**AIM:**
Extract the whole listing as it stands. Do not include the pictures.

— begin MATERIAL —

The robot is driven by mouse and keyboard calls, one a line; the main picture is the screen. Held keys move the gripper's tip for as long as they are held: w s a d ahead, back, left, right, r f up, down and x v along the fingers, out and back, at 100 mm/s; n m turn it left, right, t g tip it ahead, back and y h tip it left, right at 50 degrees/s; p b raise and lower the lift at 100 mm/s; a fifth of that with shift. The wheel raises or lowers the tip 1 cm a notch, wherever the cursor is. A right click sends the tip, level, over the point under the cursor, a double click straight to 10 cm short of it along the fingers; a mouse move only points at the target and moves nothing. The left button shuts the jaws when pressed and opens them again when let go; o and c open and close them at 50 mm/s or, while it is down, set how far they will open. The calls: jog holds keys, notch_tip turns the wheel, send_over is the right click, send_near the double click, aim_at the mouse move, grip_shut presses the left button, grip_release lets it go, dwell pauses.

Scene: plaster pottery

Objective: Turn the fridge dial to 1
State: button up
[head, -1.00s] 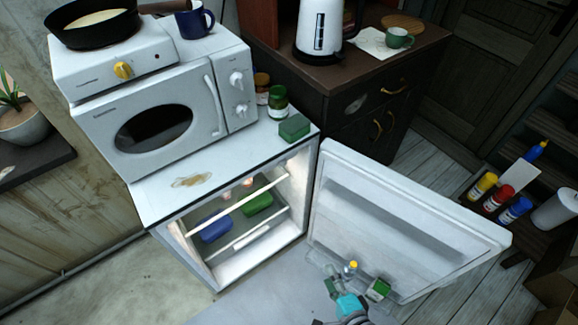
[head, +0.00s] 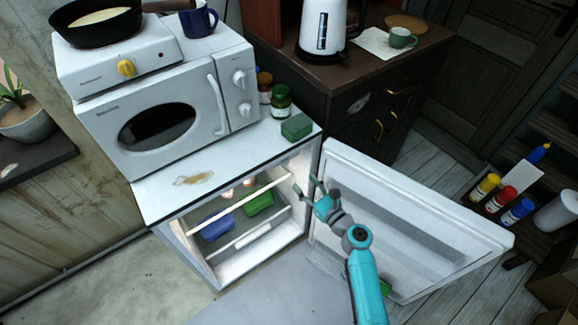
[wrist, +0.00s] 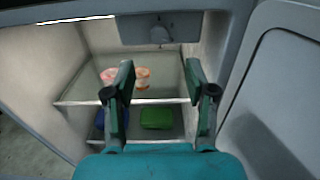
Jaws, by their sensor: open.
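The small white fridge (head: 245,165) stands with its door (head: 450,225) swung open to the right. In the wrist view, the grey dial (wrist: 159,34) sits on a dark grey control box (wrist: 137,26) under the fridge ceiling. The dial's numbers are too small to read. In the head view the dial is hidden by the fridge top. My gripper (head: 306,185) is at the fridge opening, beside the open door. In the wrist view my gripper (wrist: 159,76) is open and empty, its fingers spread below the dial, apart from it.
Inside the fridge, two small pots (wrist: 125,77) stand on a glass shelf, with a green container (wrist: 157,118) and a blue one (head: 215,224) below. A microwave (head: 165,115) and a green block (head: 296,126) sit on top. The open door bounds the right side.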

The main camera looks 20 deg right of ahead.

— end MATERIAL —

**EXERCISE SOLUTION:**
The robot is driven by mouse and keyboard calls, one a line; the main picture is the screen. Held keys move the gripper's tip for as long as they are held: w s a d ahead, back, left, right, r f up, down and x v along the fingers, out and back, at 100 mm/s; n m turn it left, right, t g tip it ahead, back and y h tip it left, right at 50 degrees/s; p b raise and lower the lift at 100 mm/s; a fifth of that with shift. The wheel raises or lowers the tip 1 cm a notch, wherever the cursor is. A right click sends the tip, level, over the point under the cursor, a double click straight to 10 cm short of it along the fingers; a mouse move only points at the target and moves nothing. The left button shuts the jaws when pressed and opens them again when let go; o and c open and close them at 50 mm/s or, while it is down, set how far they will open. The calls: jog holds keys, notch_tip turns the wheel, send_over is the right click, send_near the double click, aim_at the mouse move, grip_shut presses the left button, grip_release lets it go, dwell pauses.

Scene: plaster pottery

Objective: Turn the fridge dial to 1
State: button up
[head, -1.00s] 
[head, +0.00s] 
[wrist, +0.00s] 
Jaws, by their sensor: open.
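The small white fridge (head: 245,165) stands with its door (head: 450,225) swung open to the right. In the wrist view, the grey dial (wrist: 159,34) sits on a dark grey control box (wrist: 137,26) under the fridge ceiling. The dial's numbers are too small to read. In the head view the dial is hidden by the fridge top. My gripper (head: 306,185) is at the fridge opening, beside the open door. In the wrist view my gripper (wrist: 159,76) is open and empty, its fingers spread below the dial, apart from it.
Inside the fridge, two small pots (wrist: 125,77) stand on a glass shelf, with a green container (wrist: 157,118) and a blue one (head: 215,224) below. A microwave (head: 165,115) and a green block (head: 296,126) sit on top. The open door bounds the right side.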

The main camera looks 20 deg right of ahead.

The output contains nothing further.